WRITTEN REQUEST: List every line in this data where the string "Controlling" occurs.

INPUT:
# # # # #
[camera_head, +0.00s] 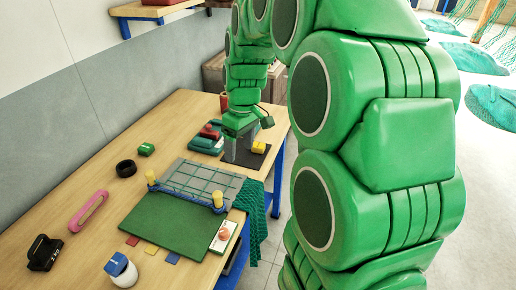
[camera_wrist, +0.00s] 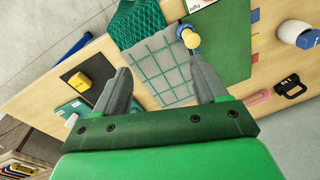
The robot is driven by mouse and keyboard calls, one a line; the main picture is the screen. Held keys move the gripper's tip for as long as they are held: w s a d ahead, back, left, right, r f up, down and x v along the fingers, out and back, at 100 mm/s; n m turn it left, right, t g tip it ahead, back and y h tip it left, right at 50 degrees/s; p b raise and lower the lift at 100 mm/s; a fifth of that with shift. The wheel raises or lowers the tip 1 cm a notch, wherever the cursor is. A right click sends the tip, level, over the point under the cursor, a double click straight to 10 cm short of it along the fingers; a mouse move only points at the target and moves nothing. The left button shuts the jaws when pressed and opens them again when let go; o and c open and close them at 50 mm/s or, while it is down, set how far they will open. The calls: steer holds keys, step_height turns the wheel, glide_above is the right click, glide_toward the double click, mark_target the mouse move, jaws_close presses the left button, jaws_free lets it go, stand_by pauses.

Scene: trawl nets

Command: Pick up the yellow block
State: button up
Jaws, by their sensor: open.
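The yellow block (camera_head: 259,147) lies on a dark mat (camera_head: 245,159) near the far right edge of the table. In the wrist view the yellow block (camera_wrist: 80,81) sits on the dark mat (camera_wrist: 96,69), to the left of the left finger and outside the jaws. My gripper (camera_head: 240,155) points down beside the block, to its left in the head view. In the wrist view my gripper (camera_wrist: 158,62) is open, with no object held between its fingers. I cannot tell its exact height above the table.
A teal case with a red item (camera_head: 208,134) stands left of my gripper. A grey grid panel (camera_head: 205,180) and a green board (camera_head: 165,225) lie nearer, with yellow-topped posts. A green net (camera_head: 252,205) hangs over the table edge. A black ring (camera_head: 126,168) lies farther left.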

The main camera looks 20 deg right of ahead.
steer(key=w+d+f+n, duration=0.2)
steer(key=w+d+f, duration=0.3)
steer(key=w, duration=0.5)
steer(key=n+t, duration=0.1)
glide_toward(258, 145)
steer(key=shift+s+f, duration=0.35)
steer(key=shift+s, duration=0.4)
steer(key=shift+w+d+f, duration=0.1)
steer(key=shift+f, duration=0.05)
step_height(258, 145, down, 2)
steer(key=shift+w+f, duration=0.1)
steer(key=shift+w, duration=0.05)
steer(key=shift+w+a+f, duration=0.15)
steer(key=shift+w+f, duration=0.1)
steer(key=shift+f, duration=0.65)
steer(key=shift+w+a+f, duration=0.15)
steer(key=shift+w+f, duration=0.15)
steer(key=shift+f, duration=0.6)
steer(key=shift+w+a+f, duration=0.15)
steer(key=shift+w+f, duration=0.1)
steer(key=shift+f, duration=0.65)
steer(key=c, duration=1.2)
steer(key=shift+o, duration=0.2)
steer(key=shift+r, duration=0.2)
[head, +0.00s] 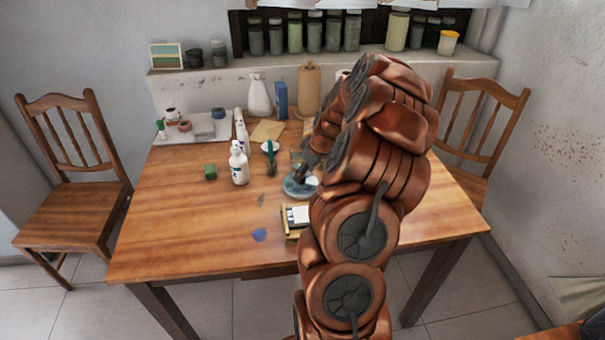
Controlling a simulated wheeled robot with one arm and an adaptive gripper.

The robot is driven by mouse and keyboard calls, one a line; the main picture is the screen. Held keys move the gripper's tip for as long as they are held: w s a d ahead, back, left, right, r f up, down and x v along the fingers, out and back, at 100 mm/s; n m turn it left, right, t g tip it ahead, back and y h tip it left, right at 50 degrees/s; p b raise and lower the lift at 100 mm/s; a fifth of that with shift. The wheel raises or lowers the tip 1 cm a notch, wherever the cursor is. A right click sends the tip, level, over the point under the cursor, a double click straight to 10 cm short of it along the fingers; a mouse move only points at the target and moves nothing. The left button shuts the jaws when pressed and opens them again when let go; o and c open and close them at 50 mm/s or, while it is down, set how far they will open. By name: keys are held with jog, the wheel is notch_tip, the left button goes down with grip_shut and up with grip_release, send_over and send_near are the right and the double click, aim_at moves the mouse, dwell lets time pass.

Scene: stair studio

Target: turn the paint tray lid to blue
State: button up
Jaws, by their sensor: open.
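A round blue-grey object (292,191), which looks like the paint tray, lies on the wooden table near its middle. A pale patch shows at its right side. Its colour marks are too small to read, so I cannot tell which colour the lid is at. My gripper (307,172) is open, just above the far right part of the tray. I cannot tell whether it touches the lid. My copper-coloured arm hides what is behind and to the right of it.
A small box with white cards (297,215) lies in front. The table's left front is mostly clear. Chairs flank the table.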

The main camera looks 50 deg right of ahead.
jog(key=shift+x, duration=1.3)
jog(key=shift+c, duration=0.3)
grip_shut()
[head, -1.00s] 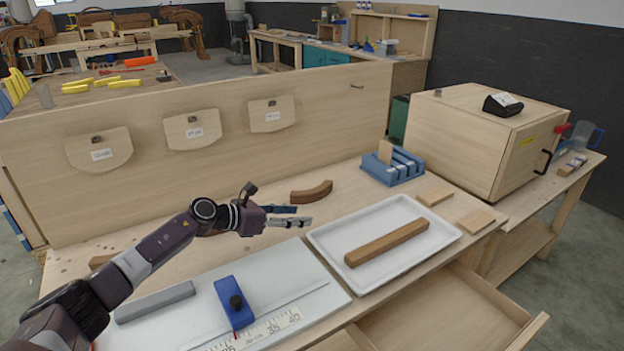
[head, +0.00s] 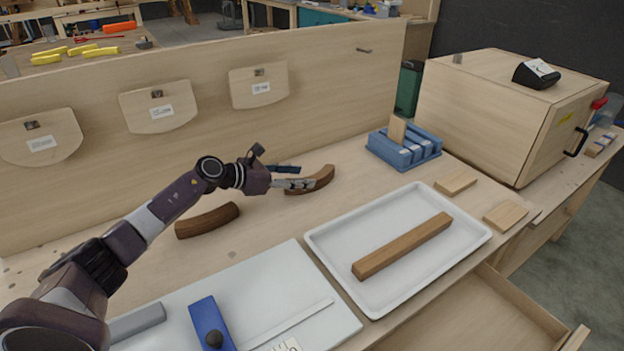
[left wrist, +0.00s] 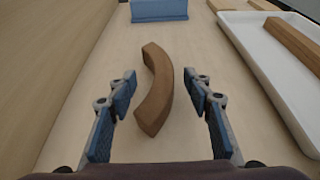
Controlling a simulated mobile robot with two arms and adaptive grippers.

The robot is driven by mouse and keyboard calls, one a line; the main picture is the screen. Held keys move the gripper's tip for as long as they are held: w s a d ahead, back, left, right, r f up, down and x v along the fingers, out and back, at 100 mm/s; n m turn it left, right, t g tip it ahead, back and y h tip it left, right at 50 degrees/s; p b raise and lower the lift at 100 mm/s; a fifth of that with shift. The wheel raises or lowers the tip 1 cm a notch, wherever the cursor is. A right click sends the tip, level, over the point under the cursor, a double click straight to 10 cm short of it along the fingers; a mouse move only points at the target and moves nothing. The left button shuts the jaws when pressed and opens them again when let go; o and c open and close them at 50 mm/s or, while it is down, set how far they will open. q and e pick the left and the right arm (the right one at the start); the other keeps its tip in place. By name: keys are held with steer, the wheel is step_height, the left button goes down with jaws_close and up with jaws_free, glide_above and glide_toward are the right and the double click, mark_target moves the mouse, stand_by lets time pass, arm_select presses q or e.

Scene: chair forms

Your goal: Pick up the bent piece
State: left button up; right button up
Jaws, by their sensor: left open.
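A curved brown wooden piece (head: 322,180) lies on the bench behind the white tray. It also shows in the left wrist view (left wrist: 157,88), between and just ahead of my fingers. My left gripper (head: 296,177) is open at this piece, and its fingers (left wrist: 161,108) stand on either side with gaps. In the head view the near finger hides part of the piece. My right gripper is not in view.
A white tray (head: 318,240) holds a straight wooden bar (head: 403,245). A blue slotted holder (head: 376,147) stands beyond the curved piece. A wooden back panel (head: 330,90) runs behind. A blue stop block (head: 210,325) sits on a pale board (head: 280,275). An open drawer (head: 470,320) is at front right.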

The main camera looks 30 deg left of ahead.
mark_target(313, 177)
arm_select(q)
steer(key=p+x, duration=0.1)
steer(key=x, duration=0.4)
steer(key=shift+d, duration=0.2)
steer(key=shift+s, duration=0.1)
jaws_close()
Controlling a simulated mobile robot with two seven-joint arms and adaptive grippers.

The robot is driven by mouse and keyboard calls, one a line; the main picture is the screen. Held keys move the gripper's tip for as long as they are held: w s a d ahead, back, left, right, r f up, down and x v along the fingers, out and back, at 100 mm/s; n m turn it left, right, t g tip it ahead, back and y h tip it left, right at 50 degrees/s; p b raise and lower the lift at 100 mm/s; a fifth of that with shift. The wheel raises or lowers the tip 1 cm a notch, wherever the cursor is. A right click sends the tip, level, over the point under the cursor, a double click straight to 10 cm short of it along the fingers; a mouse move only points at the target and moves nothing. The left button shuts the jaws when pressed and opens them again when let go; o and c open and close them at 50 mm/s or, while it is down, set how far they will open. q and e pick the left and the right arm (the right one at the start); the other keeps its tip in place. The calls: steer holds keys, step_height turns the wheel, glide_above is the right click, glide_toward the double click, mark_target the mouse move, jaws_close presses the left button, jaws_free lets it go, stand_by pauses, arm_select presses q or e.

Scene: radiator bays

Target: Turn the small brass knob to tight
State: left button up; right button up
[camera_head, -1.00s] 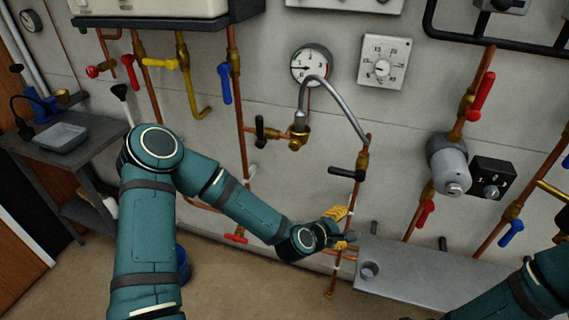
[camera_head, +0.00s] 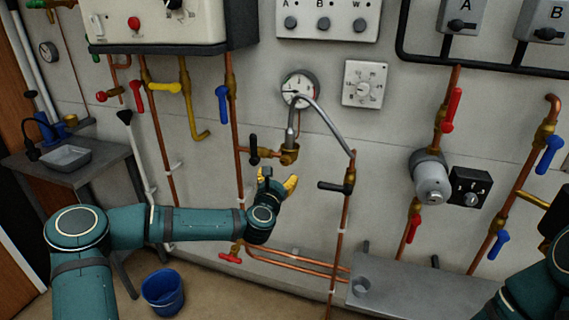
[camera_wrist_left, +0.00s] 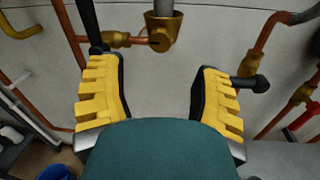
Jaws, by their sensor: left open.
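A brass fitting (camera_head: 289,154) with a small round brass knob-like end sits at the foot of the grey hose, under the round gauge (camera_head: 299,87). In the left wrist view the brass fitting (camera_wrist_left: 164,30) is at the top centre, with the small round brass knob (camera_wrist_left: 158,42) on its near face. My left gripper (camera_head: 278,179) is open and empty, just below the fitting and apart from it. Its yellow fingers (camera_wrist_left: 160,72) are spread either side of the view's centre. My right gripper is out of view; only part of that arm shows at lower right.
A black lever (camera_head: 254,147) is left of the fitting; another black lever (camera_head: 333,186) is to the right, on a copper pipe. A red valve handle (camera_head: 230,256) is below. A grey shelf (camera_head: 420,290) juts out at lower right. A blue bucket (camera_head: 163,292) stands on the floor.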

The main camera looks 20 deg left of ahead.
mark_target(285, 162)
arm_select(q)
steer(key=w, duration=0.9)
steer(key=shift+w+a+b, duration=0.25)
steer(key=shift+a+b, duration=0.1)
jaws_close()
# # # # #
COMPLETED EXERCISE:
Controlling a simulated wheeled robot with one arm and an adaptive gripper.
Controlling a simulated mobile robot with two arms and adaptive grippers.
Controlling a simulated mobile robot with two seven-joint arms and adaptive grippers.

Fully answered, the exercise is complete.